* _RECORDED DATA_:
-=-=-

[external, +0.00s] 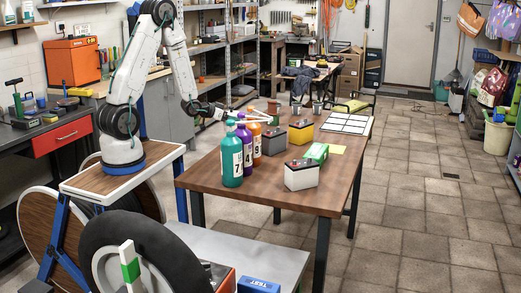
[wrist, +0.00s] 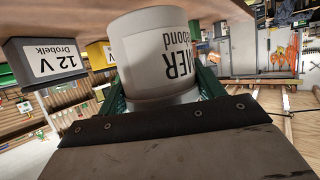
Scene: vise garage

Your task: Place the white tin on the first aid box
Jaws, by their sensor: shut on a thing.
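The white tin (wrist: 155,55) fills the middle of the wrist view, with dark lettering upside down on its side. My gripper (wrist: 163,88) is shut on it, with green fingers along both sides. In the external view my gripper (external: 232,113) is over the far left part of the table, just behind the bottles. I cannot make out the tin clearly there. A green box (external: 317,152) lies on the table behind the grey battery; it may be the first aid box, but I cannot read any marking on it.
Teal (external: 232,160), purple (external: 244,145) and orange (external: 256,142) bottles stand at the table's left edge. A grey battery (external: 301,176), a yellow battery (external: 301,133) and another battery (external: 274,141) stand nearby. A white gridded panel (external: 346,123) lies at the far right. The table's (external: 330,190) front right is clear.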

-=-=-

* _PROBLEM DETAILS_:
Extract the lines from the line with "Scene: vise garage" to the line with "Your task: Place", inclusive, reproducing them exactly and leaving out every other line.

* _RESULT OF THE EXERCISE_:
Scene: vise garage

Your task: Place the white tin on the first aid box

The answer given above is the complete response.